The series is flawed by certain contradictions though. The author, Frederick Raphael, was born in Chicago to well-off Jewish parents. The British father’s job with Shell Oil brought Raphael to Putney when he was seven just before the War. The boy was educated to a high degree at Charterhouse and Cambridge. It is fairly obvious that the series is a working out of autobiographical issues to do with Raphael’s Jewishness and the Cambridge milieu he swam in. Adam Morris, excellently portrayed by Tom Conti is his alter ego. The wit is Cambridge razor sharp but erring on the side of being over self-regarding. It seems there is nothing you can’t be ironic about and this fact becomes one of the problems Raphael struggles with; where is real seriousness located? Does real seriousness exist? Is it embarrassing to believe that it does? As an atheist Jew in an observant family in the swinging 60s how do  Adam and Raphael (presumably in the same predicament) address the issue of their Jewishness?  


These two problems come together at the beginning of Episode 6 where the wit is so sharp it cuts itself. Morris, now a successful author, addresses the small audience of some kind of Jewish society. He radiates heartless anti-Zionist contempt towards the audience, even to an elderly Auschwitz survivor, criticising them for their selfishness in demanding a homeland for post-Holocaust Jews while not demanding a homeland for Gypsies who also suffered in the Holocaust. The audience sensibly argues that the Jews have an ancient history in Israel and a religious culture while Gypsies do not. One could point out to Adam something that he seems to overlook, that Gypsies, by definition, are travellers without a homeland; a strange thing for one so clever to overlook. Then, later in the same, final, episode we discover that Adam carries around a photo of a Jewish schoolboy in school uniform with his hands up as he is being herded by Nazi soldiers. Suddenly seriousness intrudes and the constantly scathing and subverting ‘wit’ evaporates.

 

I think the problem was that Raphael was too 20th century and this made him conflicted. The wit is a simulacrum of the fierce adherence of the 20th century to a fashionably absurdist (Modernist?) outlook that undermines simple things or feels guilty about them; a clever, distancing wryness about them must not be abandoned. In spite of this his success, his happy marriage and his pleasing bourgeois life-style overwhelm him in the end and he has to embrace the lovely simplicity of it all. In spite of himself and his guilt in doing so, he is compelled to look on creation and say that it is good, even in reverse in condemning the Holocaust without reserve and exhibiting an allegiance to his lineage. He accepts his Glittering Prizes no longer able to be ironic about them, distance them or subvert them. He has overcome his guilt about his ‘privilege.’
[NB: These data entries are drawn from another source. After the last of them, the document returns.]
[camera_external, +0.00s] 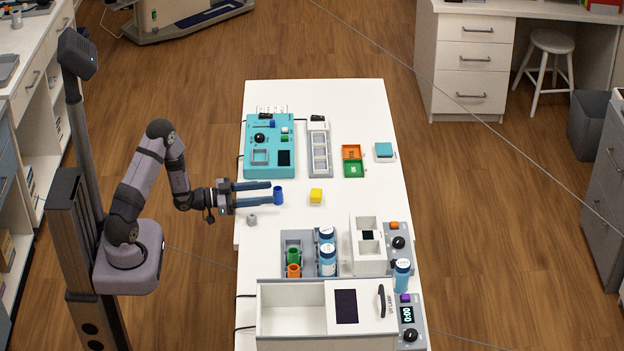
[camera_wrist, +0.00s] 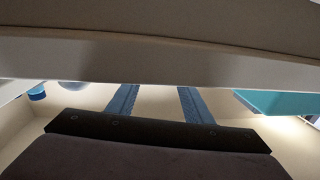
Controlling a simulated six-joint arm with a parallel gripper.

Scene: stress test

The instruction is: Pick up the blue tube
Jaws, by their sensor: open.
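In the wrist view both fingers (camera_wrist: 157,105) point forward with an empty-looking gap, and a pale band covers the area beyond. I cannot identify the tube in the wrist view.
A teal device (camera_external: 254,167) sits above.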

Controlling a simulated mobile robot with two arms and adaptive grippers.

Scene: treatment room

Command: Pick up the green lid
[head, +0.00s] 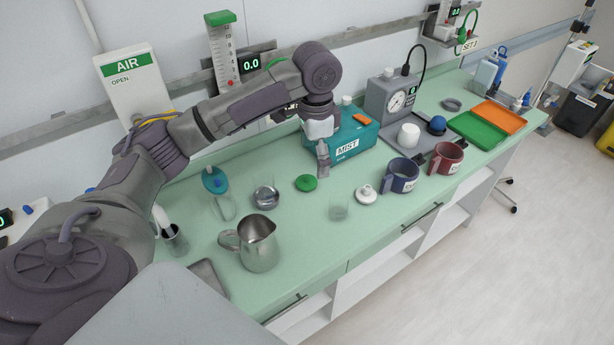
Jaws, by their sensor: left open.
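The green lid (306,183) lies flat on the pale green counter (300,232). It is a small round disc with a raised knob. My left gripper (323,168) hangs above the counter just right of and behind the lid, in front of the teal MIST box. Its fingers point down and are apart from the lid. The gripper is open and seems empty; one finger partly hides the other. My right gripper is out of view.
A glass jar (265,196) stands left of the lid, and a clear glass (339,208) and white lid (366,194) to its right. A metal pitcher (258,243) stands nearer. The teal MIST box (346,146) is behind. Two mugs (400,176) stand farther right.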

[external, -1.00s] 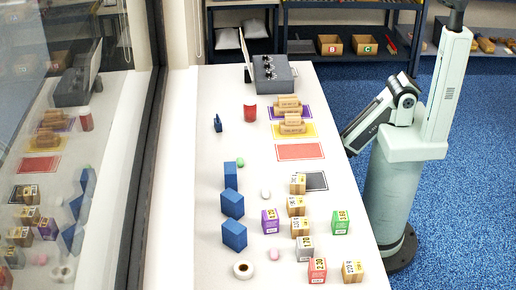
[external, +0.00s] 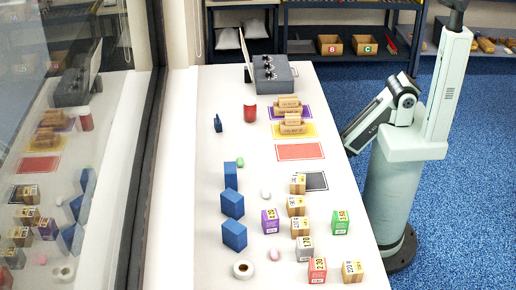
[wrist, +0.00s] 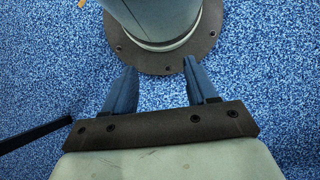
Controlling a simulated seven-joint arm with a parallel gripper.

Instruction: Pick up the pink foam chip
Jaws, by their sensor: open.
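The pink foam chip (external: 274,254) lies on the white table in the external view, near the front. It is small and rounded. My gripper (wrist: 161,82) shows only in the wrist view. Its two blue fingers are apart with nothing between them, over the blue carpet beside my base. The gripper is outside the external view, and the chip is not in the wrist view.
A whitish chip (external: 265,194) lies farther back. A window wall borders the table's left.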

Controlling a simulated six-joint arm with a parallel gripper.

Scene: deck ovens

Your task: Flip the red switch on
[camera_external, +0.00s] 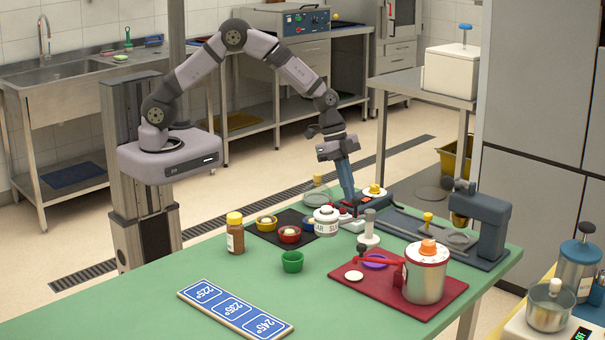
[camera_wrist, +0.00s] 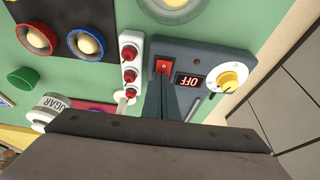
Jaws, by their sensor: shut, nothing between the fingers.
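The red switch (camera_wrist: 163,66) sits on a dark grey panel (camera_wrist: 185,50) in the wrist view. Beside it on the panel are a small display reading OFF (camera_wrist: 188,80) and a yellow and white dial (camera_wrist: 229,77). My gripper (camera_wrist: 165,82) points down at the panel, its shut, empty fingertips at or just beside the red switch; I cannot tell whether they touch it. In the external view my gripper (camera_external: 349,198) reaches down to the panel at the far side of the green table, and its fingers largely hide the switch there.
A white block with red knobs (camera_wrist: 131,65) stands directly left of the panel. A sugar jar (camera_external: 326,221), small bowls (camera_external: 290,234) and a green cup (camera_external: 292,262) are nearby. A red board (camera_external: 365,286) carries a steel pot (camera_external: 425,275). The green table's front left (camera_external: 130,305) is clear.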

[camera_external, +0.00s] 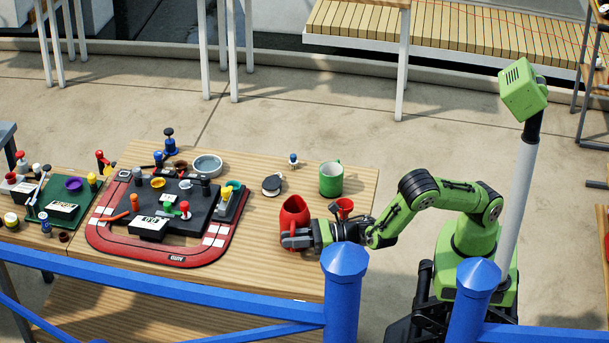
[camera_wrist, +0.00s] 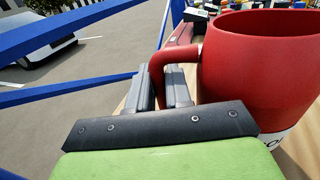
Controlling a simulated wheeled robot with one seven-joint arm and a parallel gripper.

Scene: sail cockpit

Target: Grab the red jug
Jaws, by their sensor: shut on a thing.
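The red jug (camera_external: 293,213) stands on the wooden table near its front edge, in the external view. In the wrist view the red jug (camera_wrist: 262,75) fills the right side, with its handle (camera_wrist: 172,60) toward the left. My gripper (camera_external: 297,240) reaches in from the right, in front of the jug. In the wrist view the two grey fingers of my gripper (camera_wrist: 161,85) are shut on the jug's handle. The jug looks upright. I cannot tell whether its base touches the table.
A red-bordered mat (camera_external: 170,254) with several small items lies to the left. A blue railing (camera_external: 180,274) with posts runs along the front.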

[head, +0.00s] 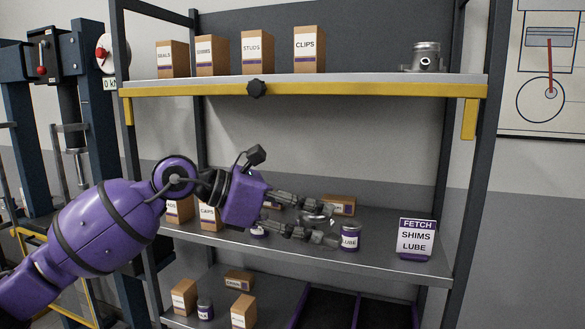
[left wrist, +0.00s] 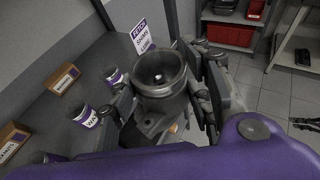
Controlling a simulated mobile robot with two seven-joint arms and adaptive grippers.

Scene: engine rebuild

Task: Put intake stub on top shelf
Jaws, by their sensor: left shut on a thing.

As a footnote one has to say something about the treatment of women in the series. Raphael comes across as still being a 16 year old boy obsessed with hooters and apparently unaware that a person is attached to them. We constantly get the boys’ locker-room perspective on the matter. A Sociology lecturer casually tells a female student, mid-seminar, that her nipples are excellent before continuing to discuss time and motion studies while the student in question doesn’t bat a mascara’d eyelid. A brilliant academic, now turned alcoholic considers the lack of her cup-size a problem of greater proportion than her unfaithful husband and attempts to strip off in public. We even have a protest led by another female student who goes full topless for us. Women are completely sexually compliant and un-protesting (in spite of that protest!) as they might be in a 16 year old’s fantasy. It’s very seventies in this respect.

Friday, 2 January 2026

Pensées

Rationalist Law originating in the Enlightenment human mind has been made the Prime mover of reality rather than something that responds to reality. It has usurped creation. This is why our ability to govern is paralysed; it is hog-tied in Gordian knots of human thought. 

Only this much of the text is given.